Action 8a: Management indicates that a draft toolkit exists, although this was not attached so it was not possible to verify to what extent it is helpful for distributional impact analysis. It has not been yet issued and disseminated.

Action 8b: No response has been provided by management. As IEG highlighted when the action plan was under preparation, an essential step for the implementation of this recommendation involves setting up a repository for monitoring pilots, in order to be able to identify them and document their results.

Management Update:

The first draft of the Toolkit has been prepared. The toolkit covers the distributional consequences of programs/policies due to participants' heterogeneous responses or participation decisions.

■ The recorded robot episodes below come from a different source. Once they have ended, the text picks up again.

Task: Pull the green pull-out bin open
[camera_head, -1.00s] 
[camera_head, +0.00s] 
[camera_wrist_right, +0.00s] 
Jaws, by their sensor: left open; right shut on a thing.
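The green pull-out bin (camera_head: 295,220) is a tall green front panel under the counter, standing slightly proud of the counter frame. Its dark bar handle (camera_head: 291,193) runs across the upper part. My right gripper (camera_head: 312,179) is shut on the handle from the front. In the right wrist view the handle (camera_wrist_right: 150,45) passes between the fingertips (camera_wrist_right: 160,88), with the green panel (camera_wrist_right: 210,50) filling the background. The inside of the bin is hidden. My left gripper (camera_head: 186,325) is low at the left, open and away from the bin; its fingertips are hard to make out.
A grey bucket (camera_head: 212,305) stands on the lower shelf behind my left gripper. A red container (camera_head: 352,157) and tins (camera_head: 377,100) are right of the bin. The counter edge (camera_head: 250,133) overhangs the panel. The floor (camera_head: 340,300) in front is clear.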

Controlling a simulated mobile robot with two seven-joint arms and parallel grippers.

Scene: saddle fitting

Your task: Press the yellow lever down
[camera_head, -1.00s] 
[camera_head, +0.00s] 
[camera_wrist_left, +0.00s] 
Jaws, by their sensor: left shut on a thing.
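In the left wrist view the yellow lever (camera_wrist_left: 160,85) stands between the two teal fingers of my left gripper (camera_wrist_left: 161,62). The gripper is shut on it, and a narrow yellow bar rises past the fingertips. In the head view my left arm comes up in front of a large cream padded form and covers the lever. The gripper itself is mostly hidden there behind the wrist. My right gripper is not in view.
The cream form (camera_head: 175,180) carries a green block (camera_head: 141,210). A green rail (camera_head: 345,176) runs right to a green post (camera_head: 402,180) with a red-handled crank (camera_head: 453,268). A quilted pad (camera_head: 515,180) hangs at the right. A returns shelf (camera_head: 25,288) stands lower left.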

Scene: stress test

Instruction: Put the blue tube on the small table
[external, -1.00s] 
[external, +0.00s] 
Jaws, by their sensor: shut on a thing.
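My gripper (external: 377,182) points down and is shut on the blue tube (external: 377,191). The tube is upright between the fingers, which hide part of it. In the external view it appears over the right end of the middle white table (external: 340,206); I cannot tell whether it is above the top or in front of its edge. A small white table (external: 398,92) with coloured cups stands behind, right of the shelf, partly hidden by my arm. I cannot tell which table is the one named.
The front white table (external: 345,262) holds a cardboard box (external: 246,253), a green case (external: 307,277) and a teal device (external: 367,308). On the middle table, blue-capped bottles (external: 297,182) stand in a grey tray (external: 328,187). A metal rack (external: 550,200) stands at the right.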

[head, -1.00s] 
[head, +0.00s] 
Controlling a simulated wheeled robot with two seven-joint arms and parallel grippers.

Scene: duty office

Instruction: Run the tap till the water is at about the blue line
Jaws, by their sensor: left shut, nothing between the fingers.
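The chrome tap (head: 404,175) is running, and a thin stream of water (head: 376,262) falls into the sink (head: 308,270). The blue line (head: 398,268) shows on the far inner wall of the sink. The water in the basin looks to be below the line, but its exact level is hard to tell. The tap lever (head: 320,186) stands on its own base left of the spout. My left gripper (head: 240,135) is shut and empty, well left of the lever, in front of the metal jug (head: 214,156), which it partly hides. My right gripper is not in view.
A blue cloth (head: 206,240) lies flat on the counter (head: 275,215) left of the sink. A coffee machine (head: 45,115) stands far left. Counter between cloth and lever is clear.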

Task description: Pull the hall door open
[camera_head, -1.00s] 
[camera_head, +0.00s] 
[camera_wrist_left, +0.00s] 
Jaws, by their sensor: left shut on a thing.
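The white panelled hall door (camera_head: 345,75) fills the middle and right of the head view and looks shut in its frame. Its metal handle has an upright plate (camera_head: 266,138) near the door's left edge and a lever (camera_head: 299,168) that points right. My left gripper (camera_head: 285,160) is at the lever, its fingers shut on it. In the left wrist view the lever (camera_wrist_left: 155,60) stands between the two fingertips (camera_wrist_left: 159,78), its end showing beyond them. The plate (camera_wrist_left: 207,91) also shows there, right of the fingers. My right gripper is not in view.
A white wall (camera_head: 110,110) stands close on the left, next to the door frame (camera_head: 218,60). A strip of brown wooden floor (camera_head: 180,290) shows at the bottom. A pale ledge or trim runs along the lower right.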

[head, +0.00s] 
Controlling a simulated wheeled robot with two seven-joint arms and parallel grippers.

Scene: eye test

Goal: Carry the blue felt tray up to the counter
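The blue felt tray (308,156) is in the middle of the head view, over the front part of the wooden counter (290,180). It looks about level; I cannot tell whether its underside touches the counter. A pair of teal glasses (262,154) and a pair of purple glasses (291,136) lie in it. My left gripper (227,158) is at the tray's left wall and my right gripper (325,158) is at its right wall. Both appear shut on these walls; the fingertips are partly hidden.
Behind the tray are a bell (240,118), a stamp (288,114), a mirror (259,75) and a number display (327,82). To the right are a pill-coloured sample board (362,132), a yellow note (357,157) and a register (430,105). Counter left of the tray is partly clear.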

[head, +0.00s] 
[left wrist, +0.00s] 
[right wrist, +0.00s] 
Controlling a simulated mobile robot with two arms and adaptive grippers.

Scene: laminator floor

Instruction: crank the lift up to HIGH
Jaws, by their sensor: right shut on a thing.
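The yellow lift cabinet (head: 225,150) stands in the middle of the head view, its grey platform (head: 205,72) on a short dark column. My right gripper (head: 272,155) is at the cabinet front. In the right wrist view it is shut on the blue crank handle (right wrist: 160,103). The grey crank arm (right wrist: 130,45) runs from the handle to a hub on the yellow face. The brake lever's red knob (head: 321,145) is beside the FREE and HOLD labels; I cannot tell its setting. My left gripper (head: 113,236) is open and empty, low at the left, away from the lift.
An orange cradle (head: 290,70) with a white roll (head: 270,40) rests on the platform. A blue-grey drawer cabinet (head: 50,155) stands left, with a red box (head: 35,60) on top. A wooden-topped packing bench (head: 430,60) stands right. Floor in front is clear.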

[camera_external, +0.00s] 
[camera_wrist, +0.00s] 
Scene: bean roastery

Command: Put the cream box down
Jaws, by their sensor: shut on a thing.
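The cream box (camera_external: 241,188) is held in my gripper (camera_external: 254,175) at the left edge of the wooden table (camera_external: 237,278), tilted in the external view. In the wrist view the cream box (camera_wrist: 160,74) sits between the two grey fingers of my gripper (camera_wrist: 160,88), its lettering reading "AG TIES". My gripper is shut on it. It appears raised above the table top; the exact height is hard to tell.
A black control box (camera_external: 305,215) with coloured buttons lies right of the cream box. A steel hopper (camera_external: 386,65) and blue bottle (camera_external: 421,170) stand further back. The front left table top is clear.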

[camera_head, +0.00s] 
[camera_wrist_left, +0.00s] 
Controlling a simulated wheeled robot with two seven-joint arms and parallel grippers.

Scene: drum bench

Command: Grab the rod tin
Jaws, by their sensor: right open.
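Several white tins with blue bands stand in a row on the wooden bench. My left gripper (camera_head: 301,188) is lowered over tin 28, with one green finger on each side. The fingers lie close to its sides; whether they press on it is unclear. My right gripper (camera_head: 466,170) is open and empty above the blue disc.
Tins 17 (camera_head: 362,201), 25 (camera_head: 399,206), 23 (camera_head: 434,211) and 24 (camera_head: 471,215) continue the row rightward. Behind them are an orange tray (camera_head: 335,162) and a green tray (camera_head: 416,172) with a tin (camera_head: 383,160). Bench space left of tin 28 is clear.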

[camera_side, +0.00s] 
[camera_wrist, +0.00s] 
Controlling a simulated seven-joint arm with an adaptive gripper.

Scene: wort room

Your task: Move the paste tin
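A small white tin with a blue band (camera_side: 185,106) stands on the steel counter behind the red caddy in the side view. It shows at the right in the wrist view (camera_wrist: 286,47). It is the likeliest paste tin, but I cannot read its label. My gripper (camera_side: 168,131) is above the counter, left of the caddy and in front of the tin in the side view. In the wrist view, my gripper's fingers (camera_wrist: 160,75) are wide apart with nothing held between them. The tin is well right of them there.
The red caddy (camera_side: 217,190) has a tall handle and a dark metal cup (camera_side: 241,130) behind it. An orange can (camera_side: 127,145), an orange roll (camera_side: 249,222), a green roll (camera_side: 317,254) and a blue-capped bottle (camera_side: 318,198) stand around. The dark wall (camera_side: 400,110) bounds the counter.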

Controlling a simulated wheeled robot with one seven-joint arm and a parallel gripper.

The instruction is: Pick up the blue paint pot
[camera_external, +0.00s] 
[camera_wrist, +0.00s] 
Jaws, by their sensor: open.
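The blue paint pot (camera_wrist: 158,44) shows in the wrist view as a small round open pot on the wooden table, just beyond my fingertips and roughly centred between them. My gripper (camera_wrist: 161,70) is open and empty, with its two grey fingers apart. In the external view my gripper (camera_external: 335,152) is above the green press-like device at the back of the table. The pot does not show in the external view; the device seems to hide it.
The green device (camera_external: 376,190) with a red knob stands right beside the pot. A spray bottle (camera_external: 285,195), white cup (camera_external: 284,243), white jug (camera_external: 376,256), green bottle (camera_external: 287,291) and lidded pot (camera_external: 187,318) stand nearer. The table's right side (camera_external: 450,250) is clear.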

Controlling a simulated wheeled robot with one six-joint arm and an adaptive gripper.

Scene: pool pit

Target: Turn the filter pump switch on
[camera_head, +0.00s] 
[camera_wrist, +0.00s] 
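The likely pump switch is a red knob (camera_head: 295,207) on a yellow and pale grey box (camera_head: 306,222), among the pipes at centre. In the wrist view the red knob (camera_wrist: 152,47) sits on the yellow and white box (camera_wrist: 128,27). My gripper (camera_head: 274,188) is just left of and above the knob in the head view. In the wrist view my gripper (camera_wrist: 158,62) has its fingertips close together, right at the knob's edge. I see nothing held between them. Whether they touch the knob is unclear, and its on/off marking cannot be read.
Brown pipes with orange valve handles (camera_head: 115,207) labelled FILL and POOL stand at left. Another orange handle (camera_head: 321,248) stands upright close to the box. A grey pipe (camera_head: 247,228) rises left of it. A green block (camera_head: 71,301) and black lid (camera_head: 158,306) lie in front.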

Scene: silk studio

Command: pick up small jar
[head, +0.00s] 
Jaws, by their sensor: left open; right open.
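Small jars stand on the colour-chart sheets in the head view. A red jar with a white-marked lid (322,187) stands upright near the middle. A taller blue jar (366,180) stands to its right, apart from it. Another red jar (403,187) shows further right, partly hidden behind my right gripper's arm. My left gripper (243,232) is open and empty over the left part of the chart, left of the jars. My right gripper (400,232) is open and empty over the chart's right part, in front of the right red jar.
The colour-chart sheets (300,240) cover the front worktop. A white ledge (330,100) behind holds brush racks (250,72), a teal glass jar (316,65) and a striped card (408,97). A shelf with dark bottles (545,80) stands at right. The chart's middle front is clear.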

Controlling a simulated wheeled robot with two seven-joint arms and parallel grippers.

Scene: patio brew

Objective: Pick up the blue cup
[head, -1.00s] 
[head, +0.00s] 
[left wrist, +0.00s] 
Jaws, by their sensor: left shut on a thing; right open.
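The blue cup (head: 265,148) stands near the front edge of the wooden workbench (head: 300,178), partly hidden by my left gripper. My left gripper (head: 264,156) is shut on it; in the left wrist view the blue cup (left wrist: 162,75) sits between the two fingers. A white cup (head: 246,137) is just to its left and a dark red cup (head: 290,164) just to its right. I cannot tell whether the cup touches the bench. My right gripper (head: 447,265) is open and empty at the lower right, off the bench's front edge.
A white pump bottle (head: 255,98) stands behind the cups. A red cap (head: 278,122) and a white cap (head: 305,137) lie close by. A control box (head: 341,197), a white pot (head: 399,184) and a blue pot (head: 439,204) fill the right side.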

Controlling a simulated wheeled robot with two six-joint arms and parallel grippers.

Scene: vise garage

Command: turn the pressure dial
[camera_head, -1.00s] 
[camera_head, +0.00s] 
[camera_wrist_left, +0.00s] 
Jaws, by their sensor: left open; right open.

In particular, it examines features beyond the gross total gain of a program by studying where the gains/losses of a program - if any - were produced, or who wins or loses as a result of program participation. Sections include: (i) Questions of Interest and Definitions (ii) Impact on the Outcome Distributions for RCTs with full compliance and RTCs with less than full compliance (iii) Distribution of Treatment Impacts incl. Bounding the Distribution of Treatment Impacts and Point Identification of Features of the Distribution of Treatment Impacts (iv) Subgroup/Conditional Analysis (Subgroup Means and Machine Learning) (v) Applications (vi) Practical Issues incl. Sampling/Power, Inference and Multiple Hypothesis Testing and (vii) Appendices and Code Samples.

The Toolkit will be circulated for comments in August 2016 and planned to be submitted to the Working Paper series in the Fall.

The internal training will be delivered late Fall or early Spring.

8b. Management has undertaken steps towards reforming the ICR, which is expected to be completed by the end of FY17. Once the decision is made how to reform the ICR's content and process, a new ICR guideline will be developed and the M&E Guidance Note will also be updated.”